September 22, 2018
ICF presents documentary ‘Multifaceted Japan”
On 22 September at 12.30 the Russian TV channel ‘Culture’ will present the film ‘Multifaceted Japan’. The script was written by Professor Panov, the former Ambassador of the Russian Federation in Japan and the Head of the Diplomacy Faculty of MGIMO.
The film shows various aspects of life in Japan and the Japanese – the culture and religion, the attitude to nature and work, the modern and traditional Japan.
The screenwriter – Professor Panov, the former Ambassador of the Russian Federation in Japan and the Head of the Diplomacy Faculty of MGIMO; the director – Marina Kireeva, the Editor and the Head of the Content Production of Ostankino TV production company, the producer – Olga Monakhova, the Director of the International Chodiev Foundation.

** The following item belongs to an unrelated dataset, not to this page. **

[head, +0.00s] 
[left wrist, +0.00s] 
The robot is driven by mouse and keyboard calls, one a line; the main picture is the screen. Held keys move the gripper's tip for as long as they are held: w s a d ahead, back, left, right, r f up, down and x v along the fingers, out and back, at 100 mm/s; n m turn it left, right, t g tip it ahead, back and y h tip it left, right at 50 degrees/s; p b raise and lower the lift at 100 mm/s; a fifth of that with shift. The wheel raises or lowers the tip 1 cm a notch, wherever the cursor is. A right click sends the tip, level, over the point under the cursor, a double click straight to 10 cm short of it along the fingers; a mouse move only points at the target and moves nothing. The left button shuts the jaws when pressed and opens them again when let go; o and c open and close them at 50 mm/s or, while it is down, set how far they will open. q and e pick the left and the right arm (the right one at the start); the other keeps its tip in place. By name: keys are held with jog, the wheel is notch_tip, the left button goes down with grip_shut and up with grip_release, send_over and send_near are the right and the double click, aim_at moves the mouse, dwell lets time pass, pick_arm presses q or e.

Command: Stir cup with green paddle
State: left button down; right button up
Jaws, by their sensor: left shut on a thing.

The film was created with the support of the International Chodiev Foundation in 2018.
If you meet someone without giving them your business card, everyone is extremely surprised, but still smiles. It’s almost impossible to see an angry Japanese: if he does not smile, then he is reservedly courteous.
There are about 135 million Japanese people – almost as much as the Russians. How do they all fit on those islands? High-speed highways over several floors, skyscrapers and small apartments even for wealthy families. But all this is on the surface.

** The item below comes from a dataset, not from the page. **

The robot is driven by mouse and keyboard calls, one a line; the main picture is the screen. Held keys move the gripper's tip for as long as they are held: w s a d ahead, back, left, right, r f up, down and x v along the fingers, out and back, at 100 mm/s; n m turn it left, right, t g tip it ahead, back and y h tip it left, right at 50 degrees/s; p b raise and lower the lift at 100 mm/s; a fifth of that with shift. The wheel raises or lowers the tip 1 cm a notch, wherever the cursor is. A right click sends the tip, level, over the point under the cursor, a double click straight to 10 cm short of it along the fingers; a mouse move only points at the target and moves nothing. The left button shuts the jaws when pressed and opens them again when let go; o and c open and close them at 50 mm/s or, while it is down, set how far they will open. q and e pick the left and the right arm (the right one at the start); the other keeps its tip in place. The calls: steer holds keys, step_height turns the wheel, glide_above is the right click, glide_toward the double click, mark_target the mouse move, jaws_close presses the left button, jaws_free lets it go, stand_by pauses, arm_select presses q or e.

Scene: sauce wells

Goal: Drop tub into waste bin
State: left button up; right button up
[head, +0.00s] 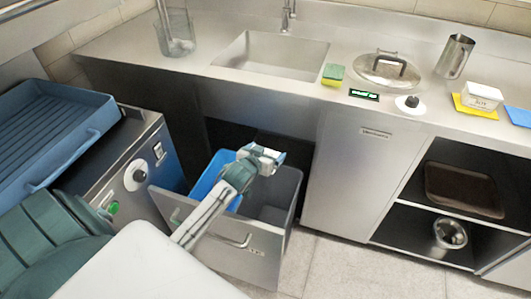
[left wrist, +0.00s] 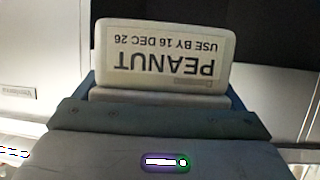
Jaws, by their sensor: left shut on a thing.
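A white tub (left wrist: 160,55) labelled PEANUT, USE BY 16 DEC 26, fills the upper middle of the left wrist view, its label upside down there. My left gripper (head: 266,158) is shut on it; the fingers hide its lower part. In the head view the tub is mostly hidden by the gripper. The gripper is above a pulled-out drawer holding a blue bin (head: 208,178) on the left and a grey bin (head: 282,188) on the right. The gripper appears over the grey one. I cannot tell which is the waste bin. My right gripper is out of view.
The drawer front (head: 250,252) stands out from under the counter. Another white tub (head: 482,96) sits on a yellow mat by a blue mat (head: 519,116). Blue tray (head: 62,125) at left.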

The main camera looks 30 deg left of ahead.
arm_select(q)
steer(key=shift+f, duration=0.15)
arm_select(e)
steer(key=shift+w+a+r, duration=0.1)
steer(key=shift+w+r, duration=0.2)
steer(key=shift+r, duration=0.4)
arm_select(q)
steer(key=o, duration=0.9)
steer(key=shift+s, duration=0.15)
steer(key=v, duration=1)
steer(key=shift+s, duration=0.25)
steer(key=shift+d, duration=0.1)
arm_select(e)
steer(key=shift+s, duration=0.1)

And what is inside? In the spring, the Japanese are ready to make a pilgrimage from the south to the north of the country, following the cherry blossom. Hanami is a celebration of admiration. Since Friday evening, the Japanese occupy places under the flowering trees to arrange a picnic. Worship of nature is the basis of Shinto – a unique religion belonging only to the Japanese. Gods-spirits (kami) have chosen the Japanese islands as the place of their habitat: they live in trees and stones. The First Emperor was also considered the grandson of the Sun Goddess. He is still called ‘The Heavenly Lord’, however after the Second World War, the Emperor was no longer considered a ‘living deity’. And here is a fisherman who came to a lake, bought a fishing license, caught five trout, asked them for forgiveness and let them go.
What factors shaped the Japanese character? Where does this tremendous diligence and endurance come from?
Where are the roots of the Japanese economic miracle and the technological breakthrough that the country made after the Second World War?
What is the life of a modern Japanese – what does he eat? How does he rest? What are his values? And what does he dream about?
Main protagonists of the film are both high-ranking officials and ordinary people – Hokkaido fishermen, Kyoto artisans, Tokyo office employees, the family of the former Prime Minister Yukio Hatoyama. The students are discussing in what direction Japan will develop in the future.